The corpus comprises spontaneous speech (monologues and dialogues), texts written on the basis of stimulus materials (cartoons retelling, picture-based storytelling), and, partly, linguistic questionnaire-based materials.
Part of the texts are studio recordings, however, not all of the signers had an opportunity (or desire) to be recorded in the studio, so the corpus also includes texts recorded in the classrooms or at signers’ homes. Even though it has affected the quality of the video recordings, in such cases we were able to obtain more natural and diverse narratives.
While recording some texts, in order to minimize the influence of spoken Russian on the signer’s speech, the addressee was also a RSL signer. However, we did not seek to obtain “ideal” texts that would represent only “pure” sign language (without code-mixing and code-switching) produced solely by “ideal” RSL signers. RSL exists in close contact with spoken Russian. Thus, depending on the topic being discussed and the conditions of communication, the same RSL signer may not use Sign-Supported Russian at all or, on the contrary, use it quite a lot. Moreover, language competences vary among different signers. They depend greatly on the degree of deafness, age and conditions of sign language acquisition, level of spoken Russian competence, the amount of use of RSL and spoken Russian in everyday communication, different attitudes toward sign language, etc. Therefore, both the texts in “pure” sign language produced by “qualified” signers (whose sign language is acquired from deaf parents with a large RSL vocabulary) and texts which include a considerable amount of Sign-Supported Russian are manifestations of real RSL functioning at the current stage of its existence. In addition, texts that include Sign-Supported Russian represent important material for studying language contact between RSL and spoken Russian, mechanisms of code-switching, code-mixing and borrowings in RSL.
The RSL corpus comprises texts by male and female RSL signers ranging from 18 to 63 years old with varying degrees of deafness: deaf, hard-of-hearing and CODA (Child of a Deaf Adult – hearing children of deaf parents, whose first native language is RSL).

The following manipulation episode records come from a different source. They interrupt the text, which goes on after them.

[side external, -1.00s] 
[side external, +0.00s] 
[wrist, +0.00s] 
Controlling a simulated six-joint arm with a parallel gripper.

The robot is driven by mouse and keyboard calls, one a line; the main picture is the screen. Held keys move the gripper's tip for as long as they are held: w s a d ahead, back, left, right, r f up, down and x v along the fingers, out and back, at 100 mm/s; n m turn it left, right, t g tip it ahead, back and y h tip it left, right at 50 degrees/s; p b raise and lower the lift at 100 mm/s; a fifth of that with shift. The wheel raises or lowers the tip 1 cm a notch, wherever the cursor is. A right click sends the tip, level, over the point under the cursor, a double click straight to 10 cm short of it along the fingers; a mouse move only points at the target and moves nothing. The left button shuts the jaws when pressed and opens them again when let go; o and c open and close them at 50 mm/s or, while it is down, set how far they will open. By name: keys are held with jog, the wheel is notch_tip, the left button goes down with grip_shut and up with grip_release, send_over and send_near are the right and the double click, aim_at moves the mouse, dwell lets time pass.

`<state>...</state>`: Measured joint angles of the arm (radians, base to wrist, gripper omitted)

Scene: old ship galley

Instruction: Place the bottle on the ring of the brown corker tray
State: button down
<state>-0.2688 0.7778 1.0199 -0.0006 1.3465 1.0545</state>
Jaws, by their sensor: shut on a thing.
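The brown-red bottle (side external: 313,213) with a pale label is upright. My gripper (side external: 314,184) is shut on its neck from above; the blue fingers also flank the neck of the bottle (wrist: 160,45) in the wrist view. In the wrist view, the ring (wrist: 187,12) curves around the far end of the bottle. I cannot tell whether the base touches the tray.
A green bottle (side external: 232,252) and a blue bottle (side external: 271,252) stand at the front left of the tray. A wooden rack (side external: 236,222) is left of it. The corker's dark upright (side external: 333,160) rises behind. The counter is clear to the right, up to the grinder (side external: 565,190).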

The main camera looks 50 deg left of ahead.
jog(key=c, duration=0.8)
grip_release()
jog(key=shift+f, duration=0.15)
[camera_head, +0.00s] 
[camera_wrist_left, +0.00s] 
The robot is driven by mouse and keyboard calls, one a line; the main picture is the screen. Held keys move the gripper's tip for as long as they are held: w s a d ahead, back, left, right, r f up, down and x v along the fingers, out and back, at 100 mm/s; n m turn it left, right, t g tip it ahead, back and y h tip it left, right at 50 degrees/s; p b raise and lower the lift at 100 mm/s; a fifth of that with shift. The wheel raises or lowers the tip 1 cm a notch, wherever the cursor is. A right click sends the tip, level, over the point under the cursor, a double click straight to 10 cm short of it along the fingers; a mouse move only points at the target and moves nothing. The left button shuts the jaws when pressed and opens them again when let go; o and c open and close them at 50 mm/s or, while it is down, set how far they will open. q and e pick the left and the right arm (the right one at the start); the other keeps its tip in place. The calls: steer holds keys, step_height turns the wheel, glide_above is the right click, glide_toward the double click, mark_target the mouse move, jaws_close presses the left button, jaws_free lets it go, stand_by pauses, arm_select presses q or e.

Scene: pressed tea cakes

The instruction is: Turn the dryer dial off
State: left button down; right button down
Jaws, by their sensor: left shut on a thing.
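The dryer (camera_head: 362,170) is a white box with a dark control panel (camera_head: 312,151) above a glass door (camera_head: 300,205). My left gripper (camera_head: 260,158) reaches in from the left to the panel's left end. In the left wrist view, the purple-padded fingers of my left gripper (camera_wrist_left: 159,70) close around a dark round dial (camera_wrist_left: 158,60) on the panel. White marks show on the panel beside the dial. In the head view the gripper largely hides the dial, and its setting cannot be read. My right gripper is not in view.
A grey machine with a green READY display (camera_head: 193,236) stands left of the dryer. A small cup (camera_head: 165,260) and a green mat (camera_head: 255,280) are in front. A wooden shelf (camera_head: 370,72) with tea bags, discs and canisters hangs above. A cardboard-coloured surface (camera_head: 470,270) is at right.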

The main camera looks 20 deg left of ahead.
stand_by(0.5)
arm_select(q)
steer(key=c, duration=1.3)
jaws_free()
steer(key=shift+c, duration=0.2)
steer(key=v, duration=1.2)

Most of the signers currently reside in Novosibirsk; in the past, some of them were long-term residents of other regions of Siberia: Tomsk, Kemerovo, Sverdlovsk regions, Altai region, the Republic of Altai, Krasnoyarsk region, the Republic of Sakha (Yakutia), the Republic of Buryatia, the Republic of Khakassia and the north-eastern part of Kazakhstan. The rest of the signers reside in Moscow.
Each RSL signer participated in this project gave consent to process his/her personal data, including the use of the video recordings.
Notation conventions of metadata in the file name
The file name generally takes the following form: language and place of text recording – type of text – signer’s code – addressee’s code – type of markup
Language and place of text recording
RSL – Russian Sign Language
N – Novosibirsk
М – Moscow
Type of text
a – linguistic questionnaire-based materials
b – picture based storytelling
d – conversation
j – interview
n – spontaneous monologue
m – cartoon retelling
In cases when several texts of the same type were recorded from a given signer, they are marked by numbers, for example: n1, b4, m3
the letter s with the corresponding number
d – RSL signer
h – hearing person.
Type of markup:
std – standard markup
dem – simplified markup
For example, a spontaneous narrative with standard markup, obtained from the signer s2, narrated in the presence of a deaf, will be referred to as RSLN-n-s2-d-std.